Blue spots may like cooler temps but they can take temps up into the 80's with no trouble, I have dove the Sea of Cortez and collected them with commercial collectors in the late 80's early 90's several different times. The reason they don't do so well has to do with how they are collected and handled before they get to the local stores. I have posted on this in the past but here is the methods used by the collectors for the aquarium trade back then, I can't say if they still use the same methods but I don't see why they would change, this is almost 100% effective if the fish is in the hole they choose.
They take 2 inch PVC couplers and tie a plastic bag or net to one end. Then they dive until they find a colony. At this point the good collectors take old, spoiled milk in a squirt bottle and squirt some down the hole and put the open end of the coupler over the entrance to the burrow, then move to the next hole and so on until they collect as many as they have traps for. This is what the good collectors do, more often then not the guys down there use bleach instead of milk and the jawfish not only come out so much faster then with the milk but they stress out and they lose a portion of the catch before they get off the boat. These fish are doomed to die no matter what temps you keep them at. I dug 7 out of holes on one trip and kept them for several years with the only ones that died jumped out of the tank, most of them lived until I moved and took the rest to a local fish store because I didn't set the tank back up at that point. I lived in San Diego and the tank was up in the mid 80's all summer and fall, but cooler in the winter/spring. My experience and opinion is they are going to live or die because of collection and handling that happens long before they even get to the local store rather then tank conditions in your tank.

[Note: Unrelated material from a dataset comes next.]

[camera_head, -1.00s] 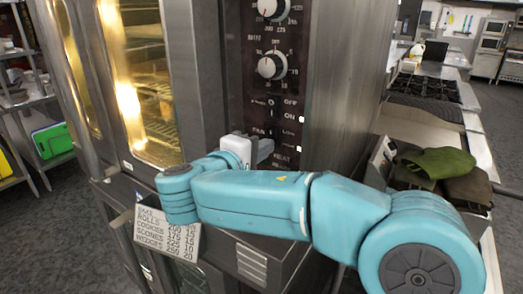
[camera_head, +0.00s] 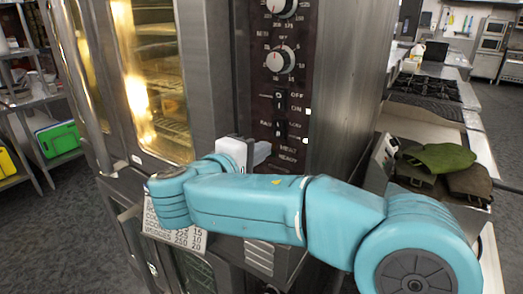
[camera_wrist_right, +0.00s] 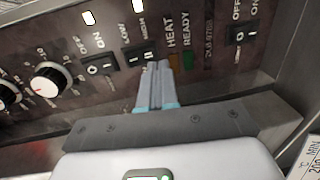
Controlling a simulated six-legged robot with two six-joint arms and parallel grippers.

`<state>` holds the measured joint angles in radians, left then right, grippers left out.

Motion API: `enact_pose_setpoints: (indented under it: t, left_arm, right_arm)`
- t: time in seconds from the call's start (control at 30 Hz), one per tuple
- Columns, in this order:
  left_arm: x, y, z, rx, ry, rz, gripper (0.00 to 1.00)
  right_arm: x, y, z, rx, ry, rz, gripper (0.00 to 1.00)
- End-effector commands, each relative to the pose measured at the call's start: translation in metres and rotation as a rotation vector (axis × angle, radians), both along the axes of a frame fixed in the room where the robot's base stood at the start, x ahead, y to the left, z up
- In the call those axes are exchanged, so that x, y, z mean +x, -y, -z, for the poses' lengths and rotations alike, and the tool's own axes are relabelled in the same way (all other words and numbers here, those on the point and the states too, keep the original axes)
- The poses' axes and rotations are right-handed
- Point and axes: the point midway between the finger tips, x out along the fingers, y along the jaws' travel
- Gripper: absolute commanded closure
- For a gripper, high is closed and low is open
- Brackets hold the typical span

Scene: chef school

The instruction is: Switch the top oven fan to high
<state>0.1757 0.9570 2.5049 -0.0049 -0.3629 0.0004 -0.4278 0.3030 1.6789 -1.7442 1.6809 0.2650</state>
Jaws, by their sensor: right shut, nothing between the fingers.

The sad thing about this is no one is going to tell you this mostly because they don't know, and it is illegal to collect this way so the collectors are not going to admit it. I have actually seen this with my own eyes so I know it is true, but most stores don't get the chance to send someone there to dive with collectors. I have collected for a living in the past and have dove with collectors all over the world to watch different methods. It amazes me that some fish are ever seen alive in the pet trade after watching what they go through before they are even sent out of the native country.